__SUPPLIED INFORMATION__.
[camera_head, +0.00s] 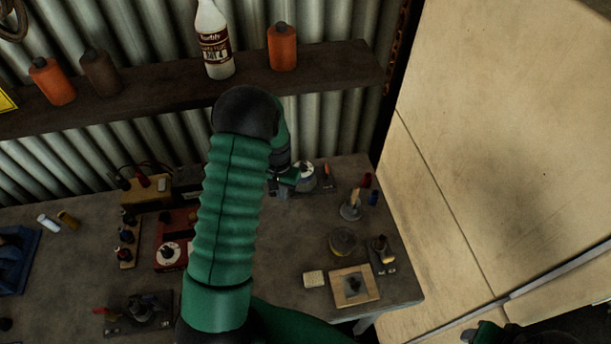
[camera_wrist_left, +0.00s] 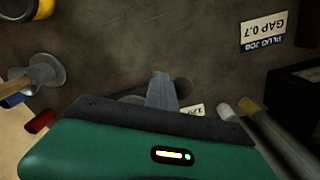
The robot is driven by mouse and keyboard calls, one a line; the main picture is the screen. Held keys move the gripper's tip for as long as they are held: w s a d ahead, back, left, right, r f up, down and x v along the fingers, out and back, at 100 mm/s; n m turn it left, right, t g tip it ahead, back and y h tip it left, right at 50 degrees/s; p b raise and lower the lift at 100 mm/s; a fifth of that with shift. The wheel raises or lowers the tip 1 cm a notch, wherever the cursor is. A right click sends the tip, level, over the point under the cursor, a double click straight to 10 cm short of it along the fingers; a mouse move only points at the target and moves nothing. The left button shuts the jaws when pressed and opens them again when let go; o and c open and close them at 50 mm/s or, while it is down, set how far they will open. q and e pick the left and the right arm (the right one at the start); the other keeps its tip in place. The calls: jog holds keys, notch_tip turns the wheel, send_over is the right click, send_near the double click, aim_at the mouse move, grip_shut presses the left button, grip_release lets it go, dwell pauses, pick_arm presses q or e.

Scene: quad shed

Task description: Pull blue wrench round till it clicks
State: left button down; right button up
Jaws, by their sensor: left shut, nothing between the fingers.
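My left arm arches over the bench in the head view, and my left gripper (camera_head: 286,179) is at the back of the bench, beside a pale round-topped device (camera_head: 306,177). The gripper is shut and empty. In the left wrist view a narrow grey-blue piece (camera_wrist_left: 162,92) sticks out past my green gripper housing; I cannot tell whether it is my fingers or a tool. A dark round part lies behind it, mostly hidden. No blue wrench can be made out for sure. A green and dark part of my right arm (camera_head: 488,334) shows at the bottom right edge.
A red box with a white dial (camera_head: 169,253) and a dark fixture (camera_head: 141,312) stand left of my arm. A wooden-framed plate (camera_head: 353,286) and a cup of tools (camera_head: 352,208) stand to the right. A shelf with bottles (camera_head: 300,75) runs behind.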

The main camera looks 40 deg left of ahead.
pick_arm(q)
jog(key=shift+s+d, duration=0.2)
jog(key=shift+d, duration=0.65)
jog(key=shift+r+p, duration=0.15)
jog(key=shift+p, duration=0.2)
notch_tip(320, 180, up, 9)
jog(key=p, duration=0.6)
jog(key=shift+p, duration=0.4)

__GIVEN TASK__. Every line above should be repeated exactly; pictures stay out of the copy.

__RESULT__.
[camera_head, +0.00s] 
[camera_wrist_left, +0.00s] 
The robot is driven by mouse and keyboard calls, one a line; the main picture is the screen. Held keys move the gripper's tip for as long as they are held: w s a d ahead, back, left, right, r f up, down and x v along the fingers, out and back, at 100 mm/s; n m turn it left, right, t g tip it ahead, back and y h tip it left, right at 50 degrees/s; p b raise and lower the lift at 100 mm/s; a fifth of that with shift. The wheel raises or lowers the tip 1 cm a notch, wherever the cursor is. A right click sends the tip, level, over the point under the cursor, a double click straight to 10 cm short of it along the fingers; a mouse move only points at the target and moves nothing. The left button shuts the jaws when pressed and opens them again when let go; o and c open and close them at 50 mm/s or, while it is down, set how far they will open. q and e pick the left and the right arm (the right one at the start); the other keeps its tip in place. The calls: jog holds keys, notch_tip turns the wheel, send_over is the right click, send_near the double click, aim_at the mouse move, grip_shut presses the left button, grip_release lets it go, dwell pauses, pick_arm presses q or e.

Scene: quad shed

Task description: Pull blue wrench round till it clicks
State: left button down; right button up
Jaws, by their sensor: left shut, nothing between the fingers.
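My left arm arches over the bench in the head view, and my left gripper (camera_head: 286,179) is at the back of the bench, beside a pale round-topped device (camera_head: 306,177). The gripper is shut and empty. In the left wrist view a narrow grey-blue piece (camera_wrist_left: 162,92) sticks out past my green gripper housing; I cannot tell whether it is my fingers or a tool. A dark round part lies behind it, mostly hidden. No blue wrench can be made out for sure. A green and dark part of my right arm (camera_head: 488,334) shows at the bottom right edge.
A red box with a white dial (camera_head: 169,253) and a dark fixture (camera_head: 141,312) stand left of my arm. A wooden-framed plate (camera_head: 353,286) and a cup of tools (camera_head: 352,208) stand to the right. A shelf with bottles (camera_head: 300,75) runs behind.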

The main camera looks 40 deg left of ahead.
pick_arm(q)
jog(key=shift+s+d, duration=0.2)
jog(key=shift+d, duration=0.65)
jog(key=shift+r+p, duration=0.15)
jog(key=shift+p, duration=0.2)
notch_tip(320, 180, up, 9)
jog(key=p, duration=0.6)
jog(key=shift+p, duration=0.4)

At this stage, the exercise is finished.